Collection entries
□ □ □ □ □

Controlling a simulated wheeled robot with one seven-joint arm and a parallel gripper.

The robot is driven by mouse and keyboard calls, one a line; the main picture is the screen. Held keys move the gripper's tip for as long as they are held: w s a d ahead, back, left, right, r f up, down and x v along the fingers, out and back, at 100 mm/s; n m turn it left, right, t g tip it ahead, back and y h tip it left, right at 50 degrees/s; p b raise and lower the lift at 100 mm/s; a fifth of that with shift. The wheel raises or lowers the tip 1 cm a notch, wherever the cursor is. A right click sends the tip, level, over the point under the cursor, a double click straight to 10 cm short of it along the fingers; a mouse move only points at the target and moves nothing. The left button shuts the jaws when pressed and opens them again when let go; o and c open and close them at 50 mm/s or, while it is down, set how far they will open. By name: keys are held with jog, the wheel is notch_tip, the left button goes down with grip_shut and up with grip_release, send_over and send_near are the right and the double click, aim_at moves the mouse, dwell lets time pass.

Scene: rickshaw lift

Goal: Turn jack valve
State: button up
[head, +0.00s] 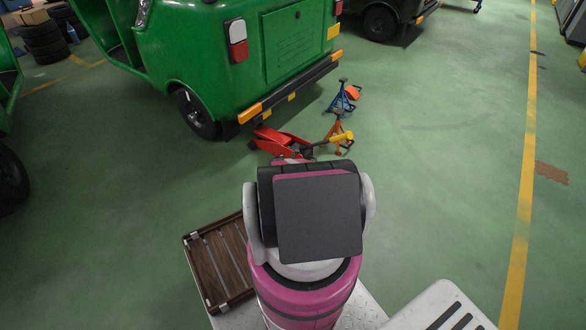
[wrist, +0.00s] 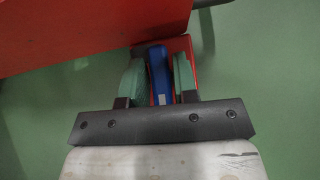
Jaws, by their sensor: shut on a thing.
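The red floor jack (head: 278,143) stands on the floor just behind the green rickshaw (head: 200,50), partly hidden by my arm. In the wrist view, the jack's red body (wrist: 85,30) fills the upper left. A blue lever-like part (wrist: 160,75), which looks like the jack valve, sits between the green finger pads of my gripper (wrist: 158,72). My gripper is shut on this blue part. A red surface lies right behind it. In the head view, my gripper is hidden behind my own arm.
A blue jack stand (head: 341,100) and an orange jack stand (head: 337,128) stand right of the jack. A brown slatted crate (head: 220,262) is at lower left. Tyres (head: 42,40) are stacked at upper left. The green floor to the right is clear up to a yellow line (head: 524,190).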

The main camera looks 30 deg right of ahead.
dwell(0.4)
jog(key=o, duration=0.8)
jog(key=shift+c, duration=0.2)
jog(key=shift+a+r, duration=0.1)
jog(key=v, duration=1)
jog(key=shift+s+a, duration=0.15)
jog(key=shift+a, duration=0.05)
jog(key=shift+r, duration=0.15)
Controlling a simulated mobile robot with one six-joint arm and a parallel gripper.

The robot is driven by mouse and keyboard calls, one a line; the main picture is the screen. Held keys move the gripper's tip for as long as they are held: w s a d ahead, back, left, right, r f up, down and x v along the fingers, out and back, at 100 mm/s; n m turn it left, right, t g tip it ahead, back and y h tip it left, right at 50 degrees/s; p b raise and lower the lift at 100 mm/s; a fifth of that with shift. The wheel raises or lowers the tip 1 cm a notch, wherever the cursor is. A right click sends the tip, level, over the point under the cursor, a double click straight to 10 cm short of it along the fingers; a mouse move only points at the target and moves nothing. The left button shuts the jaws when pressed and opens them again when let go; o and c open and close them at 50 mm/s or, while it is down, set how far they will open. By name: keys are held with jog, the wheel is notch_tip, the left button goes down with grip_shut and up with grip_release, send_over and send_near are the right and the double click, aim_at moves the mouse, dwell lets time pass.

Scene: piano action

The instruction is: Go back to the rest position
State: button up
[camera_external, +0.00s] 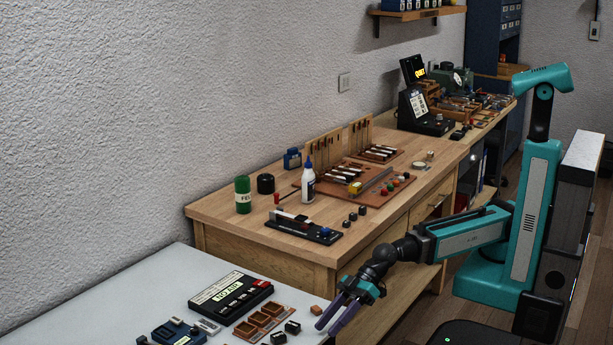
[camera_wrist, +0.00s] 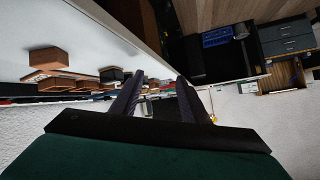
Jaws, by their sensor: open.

□ □ □ □ □

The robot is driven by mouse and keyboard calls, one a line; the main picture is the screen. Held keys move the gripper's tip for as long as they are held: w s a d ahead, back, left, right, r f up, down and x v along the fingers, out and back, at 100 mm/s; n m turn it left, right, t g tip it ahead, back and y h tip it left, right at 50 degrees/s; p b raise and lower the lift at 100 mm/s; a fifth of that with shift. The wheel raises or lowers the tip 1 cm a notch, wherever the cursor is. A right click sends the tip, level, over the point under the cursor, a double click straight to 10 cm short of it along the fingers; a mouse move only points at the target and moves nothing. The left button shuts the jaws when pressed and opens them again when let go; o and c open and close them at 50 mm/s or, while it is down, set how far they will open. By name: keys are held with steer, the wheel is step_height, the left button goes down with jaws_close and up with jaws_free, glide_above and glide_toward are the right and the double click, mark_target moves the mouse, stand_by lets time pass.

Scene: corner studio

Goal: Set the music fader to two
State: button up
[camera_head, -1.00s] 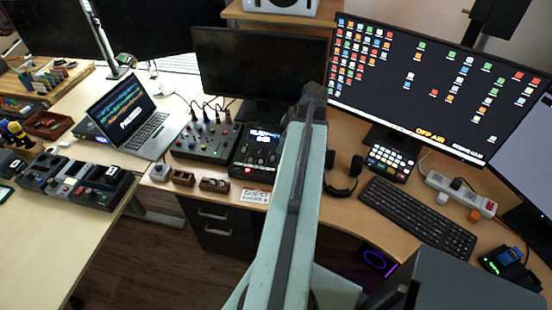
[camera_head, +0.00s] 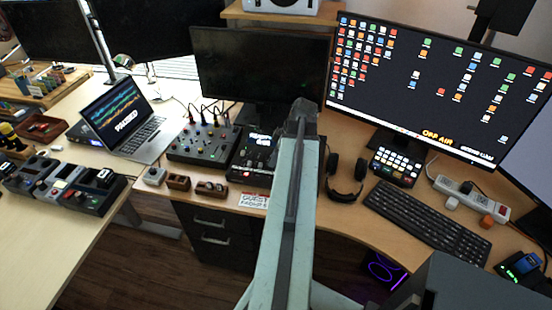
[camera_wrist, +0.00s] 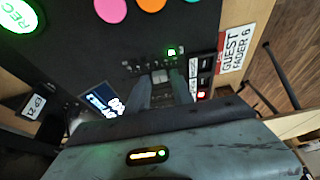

□ □ □ □ □

INSTRUCTIONS TO FOLLOW —
Wherever the string "joint" appears in the entries above, list that line.

WRITTEN ANSWER —
Controlling a simulated wheeled robot with one seven-joint arm and a parallel gripper.
Controlling a simulated mobile robot with one six-joint arm and a parallel gripper.

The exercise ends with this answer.